Ben Adam’s (BSc, Physics) ‘critique’ has been hailed by those within the Angus Glens Institute for Critical Thinking as a comprehensive demolition of the golden eagle satellite tag review, and they’re hoping lots of politicians take note of it. We’re also hoping lots of politicians take note of it because it lays bare the laughable standard of defence against the damning findings of the golden eagle satellite tag review.
Before we analyse Ben Adam’s (BSc, Physics) ‘critique’, it’s probably worth pointing out the scientific credibility of the authors of the golden eagle satellite tag review, Dr Phil Whitfield and Dr Alan Fielding.
Between them, they have over 70 years worth of ecological experience, have published over 150 peer-reviewed scientific papers, written hundreds of commissioned reports, and authored five books, including one on statistical analysis (authored by Dr Fielding, a lecturer on statistics at Manchester Metropolitan University). For good reason, they are held in extremely high regard within the academic and conservation communities and have a particular expertise on the ecology and conservation of hen harriers and golden eagles, having co-authored the respective Government-commissioned Conservation Frameworks for these species. It’s quite obvious why SNH commissioned them to undertake the golden eagle satellite tag review; they were the best qualified scientists to do this research.
So, let’s have a look at Ben Adam’s (BSc, Physics) masterful ‘critique’, amounting to six paragraphs published on his Dad’s blog:
Gosh, where to start. How about with the most glaring error? Mr Adam (BSc, Physics) claims the statistical analyses are flawed because the sample size was too low. He seems to think that the ‘sample’ used in this study was the number of satellite-tagged eagles (n = 135) and argues that had the sample size been higher (“300-500“), a “much more useful analysis could be done“. Had he been paying attention and actually read and understood the report, he should have realised that the ‘sample’ in this study was NOT the number of satellite-tagged eagles, but rather the recorded locations of those satellite-tags (n = over half a million)! It’s not rocket science, or even physics. The statistical analyses were undertaken on the tag data, not on the eagles, and most scientists would conclude that a sample size of over half a million is, er, exceptionally good.
Even if the analysis was based on the number of tagged eagles (which it wasn’t), Mr Adam (BSc, Physics) seems to have missed the section detailing the analyses done on identical tag types deployed on golden eagles in the US, Sweden and Norway (n = 784) and on bald eagles in the US (n = 83). Guess what, Mr Adam (BSc, Physics)? Of a study of 869 tags (+131 Scottish tags = 1000 tags in total), the tags deployed on golden eagles in Scotland were 25 times more likely to suffer a Stopped-no malfunction fate than any of those other comparable studies. Imagine that!

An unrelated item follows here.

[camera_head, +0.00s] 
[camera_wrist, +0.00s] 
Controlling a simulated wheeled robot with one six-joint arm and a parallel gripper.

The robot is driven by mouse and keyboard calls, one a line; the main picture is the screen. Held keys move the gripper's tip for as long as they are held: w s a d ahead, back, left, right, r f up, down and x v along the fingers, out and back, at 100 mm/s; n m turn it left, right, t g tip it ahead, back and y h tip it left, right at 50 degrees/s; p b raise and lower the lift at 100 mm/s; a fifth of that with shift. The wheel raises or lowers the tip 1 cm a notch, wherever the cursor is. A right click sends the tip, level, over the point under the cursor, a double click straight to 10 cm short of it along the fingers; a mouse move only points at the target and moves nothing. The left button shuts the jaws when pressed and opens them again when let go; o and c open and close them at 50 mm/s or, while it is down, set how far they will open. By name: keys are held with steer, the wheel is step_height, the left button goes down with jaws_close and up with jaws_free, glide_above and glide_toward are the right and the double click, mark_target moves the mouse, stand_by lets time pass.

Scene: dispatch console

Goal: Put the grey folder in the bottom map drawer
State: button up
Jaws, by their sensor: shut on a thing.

Mr Adam (BSc, Physics) claims there are clear relationships between the Stopped-no malfunction category and the type of tag used and the operator who fitted the tag. He also claims the data sets “don’t tell us which operator used which type of tag“. Er, try looking at Table 2.2 which details the tag type and the operator. In fact, try reading the report again, which explains that “there were several people involved in the tagging of eagles in Scotland, and potentially suspicious (Stopped-no malfunction) fates were not apparently due to particular operators (or, by proxy, teams of taggers), or to particular tag types“.
Disappointingly, Mr Adam (BSc, Physics) didn’t offer up any explanation for the following part of the report:
“Conservatively in these analyses, we did not include a ‘dropped suspicious’ tag fate as evidence of a killed bird, even though this record involved the discovery of an abandoned ‘dropped’ tag whose housing had been stabbed by a sharp implement and whose harness had been cut cleanly by a sharp instrument“.
It’s a shame Mr Adam (BSc, Physics) overlooked this statement as this particular tag was found in, er, the Angus Glens.
Mr Adam (BSc, Physics) argues that the review “made no indepth analysis of each tag type in detail“. Er, try reading section 6, ‘Tag Reliability’, for the detailed independent checks of tag engineering, including manufacturer ‘blind’ tests.
Mr Adam (BSc, Physics) claims the study is “incomplete and extremely limited in scope” and “does not show critical thinking or scientific method where it is truly required“. Er, this report is one of the most comprehensive, robust and forensic analyses ever undertaken on golden eagle satellite tag data. Multiple lines of evidence were used to conclude the spatial clustering was indeed suspicious. Indeed, on the spatial clustering alone, the report states: “Ten analyses were conducted, examining various alternative potential datasets to ensure that the results were robust“.
To conclude, Mr Adam’s (BSc, Physics) ‘critique’ is laughable and lamentable. It probably explains why SNH didn’t ask a Revenue Officer at HM Revenue & Customs with a BSc in Physics to peer review the report (yes, take note Honorary Professor of Idiocy Mike Groves, this report was indeed peer-reviewed as part of SNH’s quality assurance process).
Who were the peer-reviewers? Actual real life professors, as listed in the report:
Professor Ian Newton FRS, FRSE, Professor Miguel Ferrer, Professor Robert Furness, Professor Des Thompson FRSE.